A National Audit Office Funding for Disadvantaged Pupils
published yesterday said while the pupil premium had ‘the potential to bring about a significant improvement in outcomes’, it wasn’t always employed effectively. Neither had it always increased school budgets because ‘other real-terms reductions’ in school funding had a negative impact. 16% of the most disadvantaged secondary schools had experienced a fall in real terms of per-pupil funding by over 5% between 2010/11 and 2014/15, the NAO estimated.
But Education Secretary Nicky Morgan will claim in a speech to the Sutton Trust today that funding to the most deprived secondary schools is 41% higher. 5% lower or 41% higher – some discrepancy, surely?
The Sutton Trust’s report, Pupil Premium: Next Steps
confirms the NAO finding about ineffective use of the pupil premium. Its survey reveals ‘very few schools choose some of the best bets for low cost effective approaches.’ The Sutton Trust highlights its excellent Teacher Toolkit
which lists the pros and cons of various interventions in an easily accessible way. It’s a boon for schools wanting to quickly find the most effective interventions and the costs involved.
Morgan will cite some of the Toolkit evidence in her speech. It’s odd, then, that many Government preferences are contradicted by the resource
. In her speech Morgan will pay tribute to ARK Charter Academy in Portsmouth because it’s introduced longer school days. But the toolkit found extending school time had ‘low impact for moderate cost’.

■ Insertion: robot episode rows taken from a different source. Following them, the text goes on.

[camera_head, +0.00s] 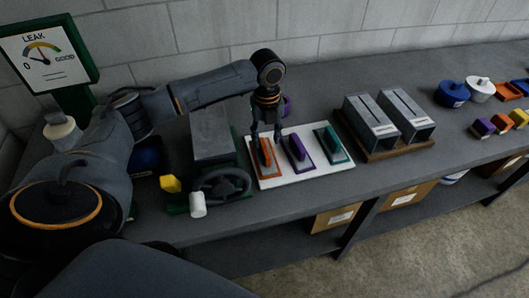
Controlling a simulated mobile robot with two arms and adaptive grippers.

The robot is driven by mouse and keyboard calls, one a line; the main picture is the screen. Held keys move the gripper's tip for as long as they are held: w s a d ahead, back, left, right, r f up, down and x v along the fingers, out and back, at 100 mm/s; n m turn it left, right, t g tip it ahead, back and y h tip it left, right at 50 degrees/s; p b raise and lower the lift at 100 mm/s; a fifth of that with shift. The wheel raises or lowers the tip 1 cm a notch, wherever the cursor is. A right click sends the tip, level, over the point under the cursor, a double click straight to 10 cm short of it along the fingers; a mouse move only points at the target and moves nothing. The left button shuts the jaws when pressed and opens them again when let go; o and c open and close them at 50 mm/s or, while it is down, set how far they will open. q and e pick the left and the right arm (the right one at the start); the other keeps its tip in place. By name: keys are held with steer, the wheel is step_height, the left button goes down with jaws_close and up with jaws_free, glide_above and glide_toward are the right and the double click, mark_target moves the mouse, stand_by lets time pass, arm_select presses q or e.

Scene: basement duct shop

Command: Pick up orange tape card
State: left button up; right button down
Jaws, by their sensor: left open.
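The orange tape card (266,170) lies at the left end of a white board (283,184) on the workbench. It has a raised handle-like piece on top. My left gripper (265,139) points down over this card, open, with its fingers at either side of the raised piece. I cannot tell whether the fingers touch it. A purple card (300,160) and a teal card (331,151) lie beside it on the same board. My right gripper is not in view.
A grey metal unit with a dark handwheel (222,186) stands close left of the board. Two metal duct pieces (372,120) stand on a wooden base to the right. Blue and white round containers (452,94) and small coloured blocks (482,128) are farther right.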

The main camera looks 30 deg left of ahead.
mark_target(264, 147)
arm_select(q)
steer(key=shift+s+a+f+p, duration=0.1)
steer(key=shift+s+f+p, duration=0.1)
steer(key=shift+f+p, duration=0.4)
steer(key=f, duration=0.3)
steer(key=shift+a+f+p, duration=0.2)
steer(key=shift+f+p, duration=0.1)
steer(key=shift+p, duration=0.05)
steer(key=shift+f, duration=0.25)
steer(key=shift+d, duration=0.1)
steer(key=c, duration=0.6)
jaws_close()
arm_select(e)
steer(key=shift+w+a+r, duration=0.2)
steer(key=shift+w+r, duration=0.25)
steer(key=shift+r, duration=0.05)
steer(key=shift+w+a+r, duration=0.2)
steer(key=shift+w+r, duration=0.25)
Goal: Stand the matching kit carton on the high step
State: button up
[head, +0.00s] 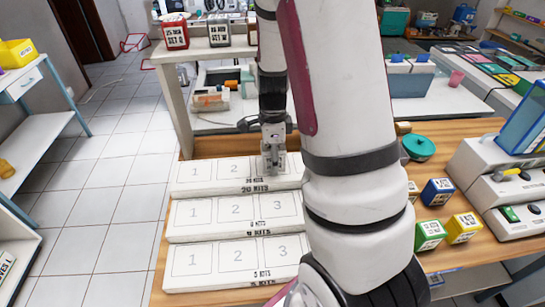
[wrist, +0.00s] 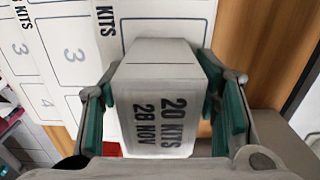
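The stepped white stand has a high step (head: 190,172) at the back, a middle step (head: 187,218) and a low step (head: 185,262); the high step's label appears to read 20 KITS. My gripper (head: 273,160) is over the high step, around slot 3. In the wrist view, a pale carton (wrist: 158,105) marked "20 KITS 28 NOV" sits between my gripper's green-padded fingers (wrist: 160,105), which appear to press on both sides. The carton's underside is hidden, so I cannot tell whether it touches the step.
Green (head: 430,236), yellow (head: 463,228) and blue (head: 438,192) cartons stand on the wooden table to the right, near a white device (head: 490,170). Red (head: 175,32) and grey (head: 219,30) labelled boxes stand on a rear shelf. The middle and low steps look bare where visible.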

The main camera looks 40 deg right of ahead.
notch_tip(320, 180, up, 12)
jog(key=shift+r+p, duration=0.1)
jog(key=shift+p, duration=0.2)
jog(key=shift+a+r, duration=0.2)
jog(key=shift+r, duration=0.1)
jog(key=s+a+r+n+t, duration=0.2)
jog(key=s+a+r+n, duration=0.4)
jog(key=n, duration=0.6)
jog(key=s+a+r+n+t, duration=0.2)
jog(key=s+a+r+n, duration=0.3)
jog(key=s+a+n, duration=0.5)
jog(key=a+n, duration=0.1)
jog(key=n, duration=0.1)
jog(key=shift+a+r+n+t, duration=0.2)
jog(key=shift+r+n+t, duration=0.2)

But Morgan thinks extending school days is desirable to drive up standards. This goal would also be achieved if, among other things, disadvantaged pupils weren’t ‘ushered towards easier subjects’. It’s unclear what these ‘easier subjects’ are – non E-Bacc subjects, perhaps? Or does she mean equivalent exams? If she does, she should remember sponsored academies made more use of equivalent qualifications compared to similar maintained schools
*. The ARK academy she will praise made extensive use of these in 2012/13 – 68% of Charter Academy’s pupils reached the benchmark 5 GCSEs (including equivalents) A*-C including Maths and English but this fell to 32%
when equivalent exams were removed. And in 2013/14
, just 9% of Charter Academy’s GCSE candidates achieved the full suite of EBacc subjects (Morgan’s ‘rigorous academic qualifications'). The national average was 24.2%.

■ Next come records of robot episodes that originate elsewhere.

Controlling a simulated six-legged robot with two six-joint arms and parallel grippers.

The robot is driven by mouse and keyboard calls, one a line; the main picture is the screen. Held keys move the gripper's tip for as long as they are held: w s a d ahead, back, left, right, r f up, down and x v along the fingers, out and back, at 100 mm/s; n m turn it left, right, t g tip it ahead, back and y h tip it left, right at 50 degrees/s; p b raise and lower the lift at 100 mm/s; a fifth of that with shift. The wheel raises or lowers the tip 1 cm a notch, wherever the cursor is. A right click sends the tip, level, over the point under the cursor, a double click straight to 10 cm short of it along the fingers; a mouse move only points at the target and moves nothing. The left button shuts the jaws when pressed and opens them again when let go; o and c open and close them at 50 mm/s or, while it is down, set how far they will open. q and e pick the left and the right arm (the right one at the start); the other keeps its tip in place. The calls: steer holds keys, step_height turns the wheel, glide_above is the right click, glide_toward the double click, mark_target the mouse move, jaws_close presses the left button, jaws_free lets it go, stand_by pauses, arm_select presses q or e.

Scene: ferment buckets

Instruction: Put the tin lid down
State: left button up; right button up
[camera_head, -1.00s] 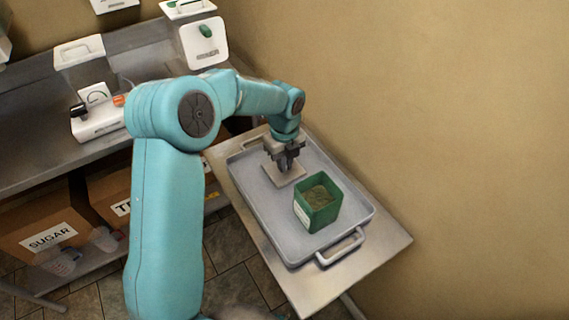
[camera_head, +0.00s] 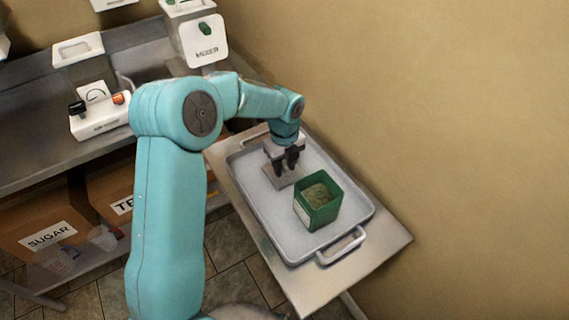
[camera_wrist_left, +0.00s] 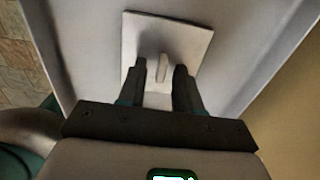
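The tin lid (camera_head: 281,180) is a flat grey square plate lying in the tray, behind the green tin. In the left wrist view the lid (camera_wrist_left: 190,38) shows its upright tab handle (camera_wrist_left: 162,68). My left gripper (camera_head: 286,160) is above the lid, pointing down. In the wrist view its two fingers (camera_wrist_left: 160,68) stand apart on either side of the handle, with gaps showing on both sides. The green tin (camera_head: 325,214) is open at the top, with greenish contents and a pale label. My right gripper is not in view.
The grey tray (camera_head: 361,203) with raised rims and end handles rests on a small metal table (camera_head: 385,245) beside the wall. A steel counter (camera_head: 30,140) with white-lidded containers and a scale (camera_head: 100,119) is at left, with cardboard boxes (camera_head: 45,225) below.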

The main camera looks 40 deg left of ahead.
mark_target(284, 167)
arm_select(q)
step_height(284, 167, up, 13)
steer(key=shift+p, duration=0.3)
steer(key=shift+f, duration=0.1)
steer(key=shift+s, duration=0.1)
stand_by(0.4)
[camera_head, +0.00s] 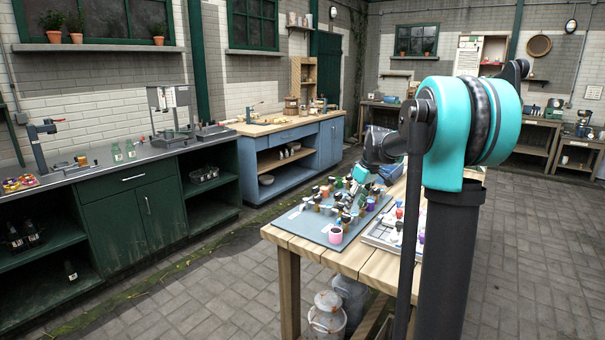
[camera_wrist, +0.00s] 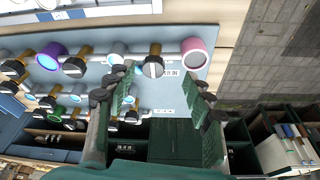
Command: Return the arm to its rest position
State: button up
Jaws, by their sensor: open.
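My arm reaches from its teal joint over the wooden worktable (camera_head: 273,234). My gripper (camera_head: 349,197) hangs above the blue-grey board (camera_head: 312,230) on that table, among small cups and dark-topped pieces. In the wrist view my gripper (camera_wrist: 158,105) has its two green-padded fingers spread apart with nothing between them. A pink-rimmed cup (camera_wrist: 197,60) and a dark-knobbed piece (camera_wrist: 153,66) show beyond the fingertips. The pink cup (camera_head: 336,235) also stands near the board's front corner in the head view. The exact fingertip height above the board is hard to tell.
A white tray (camera_head: 377,241) with small bottles lies right of the board. Milk cans (camera_head: 326,318) stand under the table. A green cabinet (camera_head: 123,219) and a blue cabinet (camera_head: 262,188) line the left wall. The paved floor (camera_head: 215,280) between is clear.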

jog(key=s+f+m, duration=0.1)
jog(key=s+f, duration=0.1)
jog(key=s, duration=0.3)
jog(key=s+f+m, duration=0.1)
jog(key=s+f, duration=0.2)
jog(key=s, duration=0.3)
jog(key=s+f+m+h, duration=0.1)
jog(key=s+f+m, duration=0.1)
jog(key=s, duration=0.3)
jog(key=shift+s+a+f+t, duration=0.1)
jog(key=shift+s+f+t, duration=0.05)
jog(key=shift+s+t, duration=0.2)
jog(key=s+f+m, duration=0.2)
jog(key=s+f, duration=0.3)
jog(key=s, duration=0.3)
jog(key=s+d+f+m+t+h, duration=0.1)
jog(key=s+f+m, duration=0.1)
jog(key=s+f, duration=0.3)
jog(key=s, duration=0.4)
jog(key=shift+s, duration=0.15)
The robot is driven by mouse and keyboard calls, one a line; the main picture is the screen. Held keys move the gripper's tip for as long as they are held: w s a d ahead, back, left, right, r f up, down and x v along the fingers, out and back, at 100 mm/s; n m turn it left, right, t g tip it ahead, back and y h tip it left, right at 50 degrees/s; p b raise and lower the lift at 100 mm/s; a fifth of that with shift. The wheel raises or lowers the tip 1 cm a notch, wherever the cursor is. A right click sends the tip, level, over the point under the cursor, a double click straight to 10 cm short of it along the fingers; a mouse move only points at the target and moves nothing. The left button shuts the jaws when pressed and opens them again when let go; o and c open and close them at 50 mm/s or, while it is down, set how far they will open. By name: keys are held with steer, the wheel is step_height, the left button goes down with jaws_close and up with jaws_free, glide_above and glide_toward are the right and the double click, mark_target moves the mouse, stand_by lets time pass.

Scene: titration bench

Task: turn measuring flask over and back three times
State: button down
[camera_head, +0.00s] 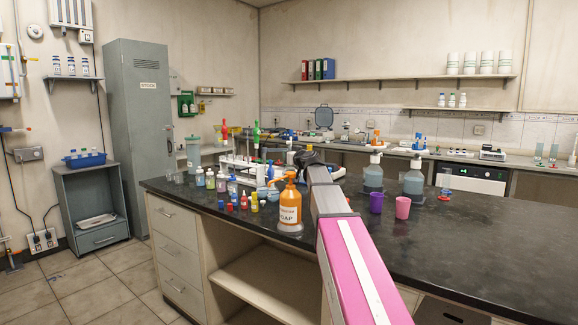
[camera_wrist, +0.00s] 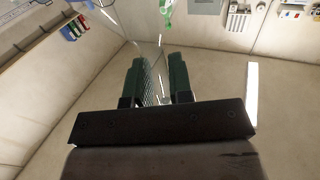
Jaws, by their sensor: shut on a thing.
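In the wrist view my gripper (camera_wrist: 157,65) has two dark green fingers close together. They are shut on the measuring flask (camera_wrist: 143,28), which is clear glass and hard to see. Only faint edges show, running from between the fingers and widening towards the top of the picture. Its fill and exact tilt cannot be told. In the head view my gripper (camera_head: 303,158) is a dark shape at the end of my arm, above the black bench. I cannot make out the flask there against the cluttered background.
On the black bench (camera_head: 465,235) an orange soap bottle (camera_head: 289,212) stands left of my arm. Several small bottles and a test tube rack (camera_head: 240,168) stand farther left. Two pump bottles, a purple cup (camera_head: 376,203) and a pink cup (camera_head: 402,208) stand right. The bench's right front is clear.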

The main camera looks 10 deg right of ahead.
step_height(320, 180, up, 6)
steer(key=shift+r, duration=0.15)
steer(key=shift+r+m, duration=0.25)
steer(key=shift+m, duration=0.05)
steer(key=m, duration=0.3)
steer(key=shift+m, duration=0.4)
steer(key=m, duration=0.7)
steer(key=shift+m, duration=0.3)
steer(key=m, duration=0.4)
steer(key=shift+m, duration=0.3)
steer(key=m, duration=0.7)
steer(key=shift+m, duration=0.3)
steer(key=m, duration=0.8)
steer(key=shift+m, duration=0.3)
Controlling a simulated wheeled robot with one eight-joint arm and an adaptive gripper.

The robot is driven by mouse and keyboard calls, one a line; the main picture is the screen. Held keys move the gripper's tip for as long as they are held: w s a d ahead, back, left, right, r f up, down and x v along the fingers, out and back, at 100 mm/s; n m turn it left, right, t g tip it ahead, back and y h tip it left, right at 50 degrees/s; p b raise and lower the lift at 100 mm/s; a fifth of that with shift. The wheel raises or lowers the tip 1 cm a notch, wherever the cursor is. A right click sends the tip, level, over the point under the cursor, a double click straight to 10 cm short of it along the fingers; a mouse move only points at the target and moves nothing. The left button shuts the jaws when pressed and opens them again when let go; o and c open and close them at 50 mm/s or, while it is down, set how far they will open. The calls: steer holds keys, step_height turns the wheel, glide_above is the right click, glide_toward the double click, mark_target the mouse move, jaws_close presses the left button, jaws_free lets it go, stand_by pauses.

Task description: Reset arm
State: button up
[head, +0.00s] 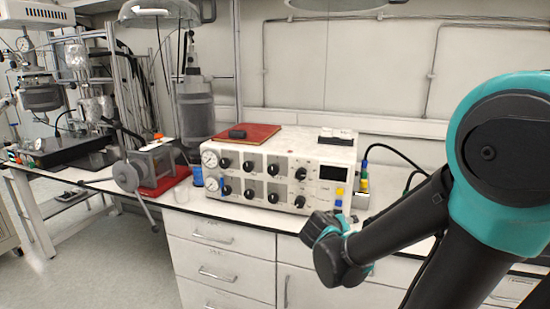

A well-known Govean phrase will appear in Morgan’s speech – ‘the soft bigotry of low expectations’. Rather than repeating what her predecessor said (which adds to the perception she is little more than a puppet), the Secretary of State would do better to read the evidence that academies are not the only key to an ‘excellent education’.

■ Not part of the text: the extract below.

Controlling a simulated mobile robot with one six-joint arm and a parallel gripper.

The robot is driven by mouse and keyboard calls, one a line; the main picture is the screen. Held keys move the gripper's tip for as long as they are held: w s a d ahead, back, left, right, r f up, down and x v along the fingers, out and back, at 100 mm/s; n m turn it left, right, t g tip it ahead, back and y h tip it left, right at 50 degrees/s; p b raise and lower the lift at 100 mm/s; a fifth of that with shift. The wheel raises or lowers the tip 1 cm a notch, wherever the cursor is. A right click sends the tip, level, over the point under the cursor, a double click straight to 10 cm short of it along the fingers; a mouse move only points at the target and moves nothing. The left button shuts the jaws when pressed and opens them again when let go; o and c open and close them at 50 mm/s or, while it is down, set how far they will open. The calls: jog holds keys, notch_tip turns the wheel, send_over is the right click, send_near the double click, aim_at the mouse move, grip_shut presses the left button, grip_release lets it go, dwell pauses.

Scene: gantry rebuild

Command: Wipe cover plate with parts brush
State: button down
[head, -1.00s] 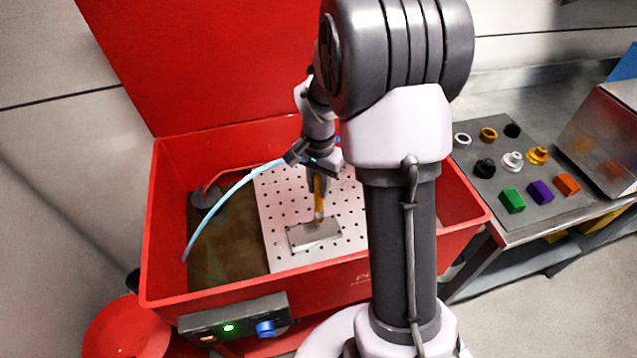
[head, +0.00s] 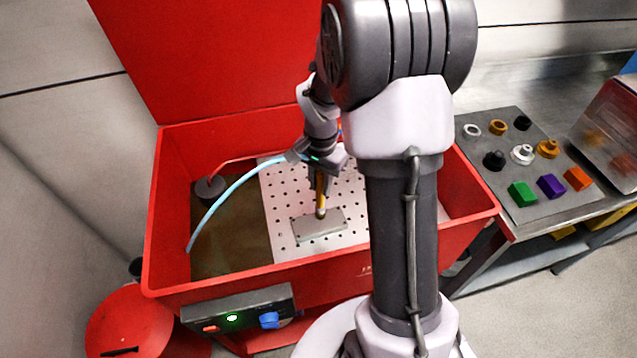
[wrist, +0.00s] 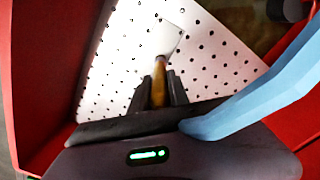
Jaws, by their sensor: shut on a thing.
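The cover plate (head: 308,228) is a flat grey rectangle lying on the white perforated shelf inside the red parts washer. My gripper (head: 319,174) is above it and shut on the parts brush (head: 320,196), which has a yellow-brown handle and points down. The brush's lower end is at the plate's back part in the head view; whether its bristles touch is too small to tell. In the wrist view, the brush handle (wrist: 159,82) sits between the dark fingers (wrist: 160,90), and its blurred far end meets the pale plate (wrist: 163,40).
A light blue hose (head: 232,188) arcs beside my gripper. The washer's red walls (head: 150,225) surround the shelf (head: 282,200), and its lid (head: 200,50) stands open behind. At right, a bench holds a grey board (head: 500,180) with several coloured parts.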

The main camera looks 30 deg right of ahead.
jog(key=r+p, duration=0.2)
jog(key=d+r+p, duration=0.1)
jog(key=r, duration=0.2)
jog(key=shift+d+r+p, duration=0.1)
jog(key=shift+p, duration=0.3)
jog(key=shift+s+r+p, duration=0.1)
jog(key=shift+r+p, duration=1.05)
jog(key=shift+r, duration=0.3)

*Local Government Association/NFER report Analysis of Academy School Performance in GCSEs 2014
3 July. Barry Wise (first comment) poured water on this statistic. I maintained comparing value-added between large academy chains and local authorities was a valid comparison to make. But there are reasons to be cautious about the result:
1 Twenty is rather a small number to come to reliable conclusions. Any small variation would have a disproportionate effect on percentages.
2 The local authority results would include results for academies. In some small LAs eg Rutland, Doncaster, all secondary schools are academies. This raises the question about how far LAs can influence academy results.
3 Academies which perform well on value added would (obviously) raise the LA's overall figure. The converse is also true - academies which perform poorly would depress the LA's figure. This raises further question: how reliable is it praise/censure LAs for secondary performance when the majority of its secondary schools are outside their stewardship?